Greengage DB validates XML data for well-formedness on insert and update. It does not perform DTD or XML Schema (XSD) validation. If the XML is not well-formed, the operation is rejected and an error is returned, as illustrated below. For schema conformance, validation should be handled at the application level.

INSERT INTO customer_profiles (profile, details)
VALUES (xmlparse(document
                 '<customer>
                    <name>John Doe</name>
                    <email>john@example.com</email>'
        ),
        NULL);

The operation produces the following error:

ERROR:  invalid XML document  (seg1 slice1 192.168.1.30:10001 pid=2537)
DETAIL:  line 1: Premature end of data in tag customer line 1
<customer><name>John Doe</name><email>john@example.com</email>
                                                              ^
NOTE

Greengage DB also allows you to transform XML data before loading it into tables. See Transform external data for an example using XSLT or Python to convert XML source data and load it via gpfdist or gpload.

Query and filter XML data

The primary function for retrieving data from XML columns in Greengage DB is xpath(). It returns an array of all nodes that match a given XPath expression. To get a single value, you can select the first element with [1] and cast it to text using ::TEXT.

For example, execute the following query to retrieve the /customer/name and /customer/email elements from the profile column:

SELECT (xpath('/customer/name/text()', profile))[1]::TEXT  AS name,
       (xpath('/customer/email/text()', profile))[1]::TEXT AS email
FROM customer_profiles;

The result should look like this:

     name      |        email
---------------+---------------------
 Alice Johnson | alice@example.com
 Bob Smith     | bob@example.com
 Charlie Brown | charlie@example.com
(3 rows)

The same method applies to XML content fragments.
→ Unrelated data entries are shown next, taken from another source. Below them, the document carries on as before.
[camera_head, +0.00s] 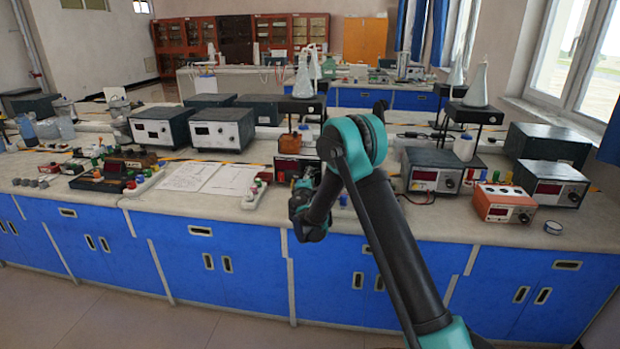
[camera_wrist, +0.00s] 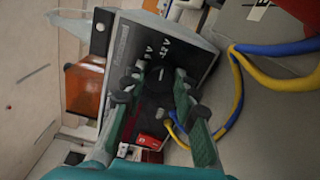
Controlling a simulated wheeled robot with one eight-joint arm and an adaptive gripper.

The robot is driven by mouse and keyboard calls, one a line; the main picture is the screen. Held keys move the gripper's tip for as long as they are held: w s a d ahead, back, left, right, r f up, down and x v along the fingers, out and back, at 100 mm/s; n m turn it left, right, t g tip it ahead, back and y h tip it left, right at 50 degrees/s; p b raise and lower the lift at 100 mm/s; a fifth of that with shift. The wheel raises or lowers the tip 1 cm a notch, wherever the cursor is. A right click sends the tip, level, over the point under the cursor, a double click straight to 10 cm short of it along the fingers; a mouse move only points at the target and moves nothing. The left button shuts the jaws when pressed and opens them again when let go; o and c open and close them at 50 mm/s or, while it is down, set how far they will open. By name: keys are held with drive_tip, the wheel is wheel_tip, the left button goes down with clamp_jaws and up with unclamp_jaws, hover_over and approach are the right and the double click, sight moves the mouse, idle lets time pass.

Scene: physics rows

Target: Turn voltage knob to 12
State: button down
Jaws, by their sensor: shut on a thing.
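The power supply shows in the wrist view as a box with a dark front panel (camera_wrist: 120,55), marked "5 V" and "12 V". The dark voltage knob (camera_wrist: 157,76) sits below these marks and is hard to make out against the panel. My gripper (camera_wrist: 159,75) has its two green fingers on either side of the knob, shut on it. Which mark the knob points to is not clear. In the head view my gripper (camera_head: 305,190) is at the bench's front edge, before a dark box with a red front (camera_head: 290,168), largely hidden by my arm.
Yellow and blue cables (camera_wrist: 237,85) run right of the panel in the wrist view. An orange block (camera_wrist: 85,92) is at its left. In the head view, papers (camera_head: 205,177) and a socket strip (camera_head: 255,192) lie left of my arm; a meter box (camera_head: 430,172) stands right.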

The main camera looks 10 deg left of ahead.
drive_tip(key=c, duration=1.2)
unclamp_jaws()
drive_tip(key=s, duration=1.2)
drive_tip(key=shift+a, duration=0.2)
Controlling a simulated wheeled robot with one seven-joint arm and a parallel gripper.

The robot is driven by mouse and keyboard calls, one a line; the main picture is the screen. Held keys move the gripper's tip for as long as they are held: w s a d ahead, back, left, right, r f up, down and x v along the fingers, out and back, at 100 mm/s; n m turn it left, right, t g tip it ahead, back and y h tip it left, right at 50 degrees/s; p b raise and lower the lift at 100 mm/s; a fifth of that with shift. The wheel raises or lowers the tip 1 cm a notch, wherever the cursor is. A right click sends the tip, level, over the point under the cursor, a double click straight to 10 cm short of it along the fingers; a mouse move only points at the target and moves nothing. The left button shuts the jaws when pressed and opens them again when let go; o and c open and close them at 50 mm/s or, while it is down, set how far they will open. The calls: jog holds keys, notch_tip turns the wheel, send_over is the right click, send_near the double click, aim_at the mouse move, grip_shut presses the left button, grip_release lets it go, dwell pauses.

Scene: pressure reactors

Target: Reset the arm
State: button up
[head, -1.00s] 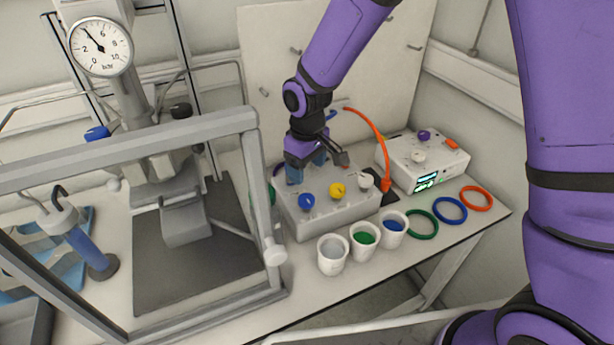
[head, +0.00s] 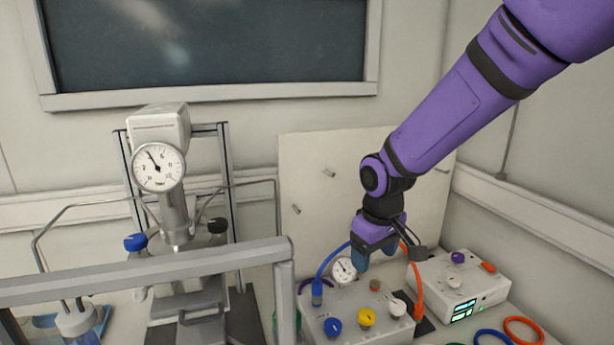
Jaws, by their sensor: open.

This example also shows extracting /tags/region from the details column:

SELECT (xpath('/customer/name/text()', profile))[1]::TEXT  AS name,
       (xpath('/customer/email/text()', profile))[1]::TEXT AS email,
       (xpath('/tags/region/text()', details))[1]::TEXT    AS region
FROM customer_profiles;

The result looks as follows:

     name      |        email        | region
---------------+---------------------+--------
 Charlie Brown | charlie@example.com |
 Alice Johnson | alice@example.com   | US
 Bob Smith     | bob@example.com     | EU
(3 rows)

You can filter rows based on the presence of an element using xpath_exists():

SELECT (xpath('/customer/name/text()', profile))[1]::TEXT       AS name,
       (xpath('/customer/registered/text()', profile))[1]::TEXT AS registered
FROM customer_profiles
WHERE xpath_exists('/customer/registered', profile);

The result is:

     name      | registered
---------------+------------
 Alice Johnson | 2020-01-15
 Bob Smith     | 2019-06-30
(2 rows)

Learn more about retrieving rows from tables and views in the SELECT command overview topic.

Index XML data

When querying large tables, searches on XML values can be slow because XML columns do not support direct comparison operators. As a result, you cannot create indexes directly on XML columns. To speed up searches, you can use an index expression on a derived value, such as the result of xpath() cast to text.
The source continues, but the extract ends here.